begin
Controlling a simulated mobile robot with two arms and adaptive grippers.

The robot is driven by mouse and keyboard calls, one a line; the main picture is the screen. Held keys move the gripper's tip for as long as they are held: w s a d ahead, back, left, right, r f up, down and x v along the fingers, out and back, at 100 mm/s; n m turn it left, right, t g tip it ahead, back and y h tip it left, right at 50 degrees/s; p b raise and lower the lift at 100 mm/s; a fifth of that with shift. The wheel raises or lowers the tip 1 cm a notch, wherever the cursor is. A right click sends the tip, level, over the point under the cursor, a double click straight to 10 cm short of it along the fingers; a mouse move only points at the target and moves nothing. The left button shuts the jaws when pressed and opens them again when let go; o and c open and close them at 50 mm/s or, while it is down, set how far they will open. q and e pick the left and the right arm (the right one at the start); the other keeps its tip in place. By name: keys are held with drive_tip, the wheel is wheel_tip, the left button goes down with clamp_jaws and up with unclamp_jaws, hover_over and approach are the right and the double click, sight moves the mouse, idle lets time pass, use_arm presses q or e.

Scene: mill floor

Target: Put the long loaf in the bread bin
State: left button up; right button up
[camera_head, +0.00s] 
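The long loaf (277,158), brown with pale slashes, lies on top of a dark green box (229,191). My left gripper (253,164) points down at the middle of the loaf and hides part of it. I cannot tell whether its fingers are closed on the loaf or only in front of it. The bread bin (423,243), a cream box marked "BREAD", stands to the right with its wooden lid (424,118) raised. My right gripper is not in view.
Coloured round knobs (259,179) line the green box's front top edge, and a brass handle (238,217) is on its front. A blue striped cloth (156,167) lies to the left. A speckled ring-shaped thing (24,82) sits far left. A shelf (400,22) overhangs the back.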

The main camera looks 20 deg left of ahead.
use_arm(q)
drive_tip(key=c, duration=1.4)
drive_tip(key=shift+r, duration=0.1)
end
Transcribe every line of the data, exactly as it stands.

Controlling a simulated mobile robot with two arms and adaptive grippers.

The robot is driven by mouse and keyboard calls, one a line; the main picture is the screen. Held keys move the gripper's tip for as long as they are held: w s a d ahead, back, left, right, r f up, down and x v along the fingers, out and back, at 100 mm/s; n m turn it left, right, t g tip it ahead, back and y h tip it left, right at 50 degrees/s; p b raise and lower the lift at 100 mm/s; a fifth of that with shift. The wheel raises or lowers the tip 1 cm a notch, wherever the cursor is. A right click sends the tip, level, over the point under the cursor, a double click straight to 10 cm short of it along the fingers; a mouse move only points at the target and moves nothing. The left button shuts the jaws when pressed and opens them again when let go; o and c open and close them at 50 mm/s or, while it is down, set how far they will open. q and e pick the left and the right arm (the right one at the start); the other keeps its tip in place. By name: keys are held with drive_tip, the wheel is wheel_tip, the left button goes down with clamp_jaws and up with unclamp_jaws, hover_over and approach are the right and the double click, sight moves the mouse, idle lets time pass, use_arm presses q or e.

Scene: mill floor

Target: Put the long loaf in the bread bin
State: left button up; right button up
[camera_head, +0.00s] 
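The long loaf (277,158), brown with pale slashes, lies on top of a dark green box (229,191). My left gripper (253,164) points down at the middle of the loaf and hides part of it. I cannot tell whether its fingers are closed on the loaf or only in front of it. The bread bin (423,243), a cream box marked "BREAD", stands to the right with its wooden lid (424,118) raised. My right gripper is not in view.
Coloured round knobs (259,179) line the green box's front top edge, and a brass handle (238,217) is on its front. A blue striped cloth (156,167) lies to the left. A speckled ring-shaped thing (24,82) sits far left. A shelf (400,22) overhangs the back.

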The main camera looks 20 deg left of ahead.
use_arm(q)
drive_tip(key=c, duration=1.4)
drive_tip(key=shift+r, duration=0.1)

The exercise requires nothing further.